That's the less than charitable interpretation of Limbaugh's butchering yesterday of that 2001 Obama interview:
Obama, ladies and gentlemen, calls himself a constitutional professor or a constitutional scholar. In truth, Barack Obama was an anti-constitutional professor. He studied the Constitution, and he flatly rejected it. He doesn't like the Constitution, he thinks it is flawed, and now I understand why he was so reluctant to wear the American flag lapel pin. Why would he? He says "and, to that extent, as radical as, I think, people try to characterize the Warren court, it wasn't that radical. It didn't break free from the essential constraints that were placed by the founding fathers in the Constitution, at least as it's been interpreted.
Of course, what Obama was actually saying was that the Supreme Court has no standing to deal with economic redistribution, and that it shouldn't have. Moreover, Obama was referring to redistribution the sense of things like public education, not say, state ownership of the private sector. But if you're wondering what "flaw" Limbaugh says Obama sees in the Constitution, it's ... the document's failure to extend freedom to American slaves:
The original Constitution, as well as -- as well as the Civil War amendments, but I think it is an imperfect document, and I think it is a document that reflects some deep flaws in American culture -- the colonial culture nascent at that time. African-Americans were not -- first of all, they weren't African-Americans. The Africans at the time were not considered as part of the polity that was of concern to the framers.

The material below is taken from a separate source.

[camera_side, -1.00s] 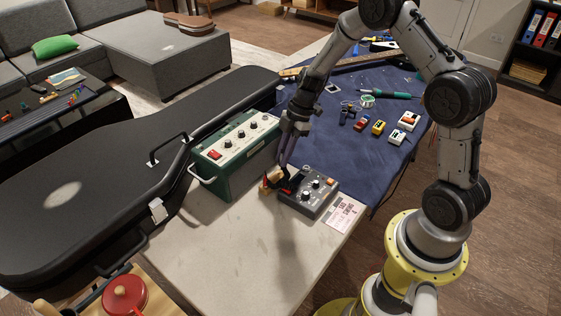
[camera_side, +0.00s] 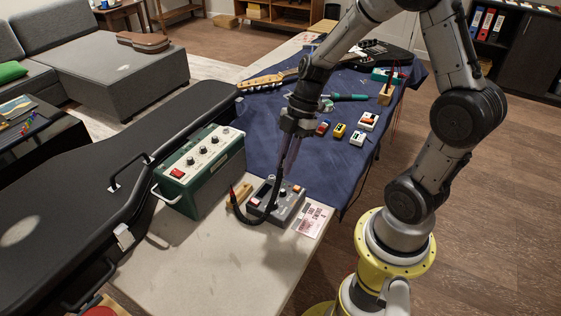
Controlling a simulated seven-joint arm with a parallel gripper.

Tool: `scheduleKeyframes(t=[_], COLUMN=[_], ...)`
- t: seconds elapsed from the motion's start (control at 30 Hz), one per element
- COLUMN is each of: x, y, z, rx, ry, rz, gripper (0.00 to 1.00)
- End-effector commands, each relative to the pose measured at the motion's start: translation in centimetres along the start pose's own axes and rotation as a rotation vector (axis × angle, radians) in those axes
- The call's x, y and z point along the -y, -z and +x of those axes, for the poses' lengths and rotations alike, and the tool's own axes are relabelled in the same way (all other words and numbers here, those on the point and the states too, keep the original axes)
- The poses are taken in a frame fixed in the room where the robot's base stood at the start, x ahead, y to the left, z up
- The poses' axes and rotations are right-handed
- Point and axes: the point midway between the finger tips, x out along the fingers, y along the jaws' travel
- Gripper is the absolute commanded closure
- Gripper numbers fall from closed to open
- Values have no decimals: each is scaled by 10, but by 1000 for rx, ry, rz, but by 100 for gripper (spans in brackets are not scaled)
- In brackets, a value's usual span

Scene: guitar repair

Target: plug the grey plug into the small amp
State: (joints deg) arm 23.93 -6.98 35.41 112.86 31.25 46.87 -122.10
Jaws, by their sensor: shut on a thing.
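The small amp (camera_side: 205,170) is a green box with a cream top panel, several black knobs and a red switch. It stands upright at the left edge of the bench, beside the guitar case. My gripper (camera_side: 283,177) points down to the right of the amp, above the grey knobbed box, and is apart from the amp. It is shut on the plug end of a black cable (camera_side: 262,221); the fingers hide the grey plug itself. The cable hangs down in front of the grey box and curves up to a red-tipped end near a wooden block. The amp's socket cannot be made out.
A printed card (camera_side: 313,219) lies to the right. Small pedals (camera_side: 339,130) sit on the blue cloth (camera_side: 262,140). The pale bench front (camera_side: 215,255) is clear.

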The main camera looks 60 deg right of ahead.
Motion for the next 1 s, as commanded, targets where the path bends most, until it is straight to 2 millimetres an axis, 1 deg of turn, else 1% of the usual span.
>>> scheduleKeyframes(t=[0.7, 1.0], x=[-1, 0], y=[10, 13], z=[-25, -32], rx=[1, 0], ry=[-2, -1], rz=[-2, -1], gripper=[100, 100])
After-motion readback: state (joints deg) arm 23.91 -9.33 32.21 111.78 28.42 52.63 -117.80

One can only conclude that if Limbaugh sees nothing "flawed" about a document that proclaimed freedom for some and slavery for others, that Limbaugh finds slavery perfectly acceptable. More likely he was just distorting Obama's comments beyond recognition for the purpose of accusing him of saying something he didn't say. Media Matters has a list of prominent government figures, including Chief Justice John Roberts, who acknowledge this very basic tragic flaw in the original Constitution, one that allowed for millions of Americans to be denied basic freedom and humanity and eventually led to a bloody war between the states.
What makes Limbaugh's comments even more absurd is the fact that the Founding Fathers themselves understood the Constitution was imperfect, or might need to be changed, which is precisely why they included a process by which it could be amended, which it eventually was in a manner that extended constitutional freedoms to former slaves. The founding principles behind the Constitution were an empty promise that nevertheless paved the way for that promise to eventually be fulfilled, which is precisely why Obama, later in the interview, described it as a "remarkable political document that paved the way for where we are now." But by Limbaugh's measure, the Founding Fathers, like Obama, were simply America-hating communists. To be honest, this was something I always suspected.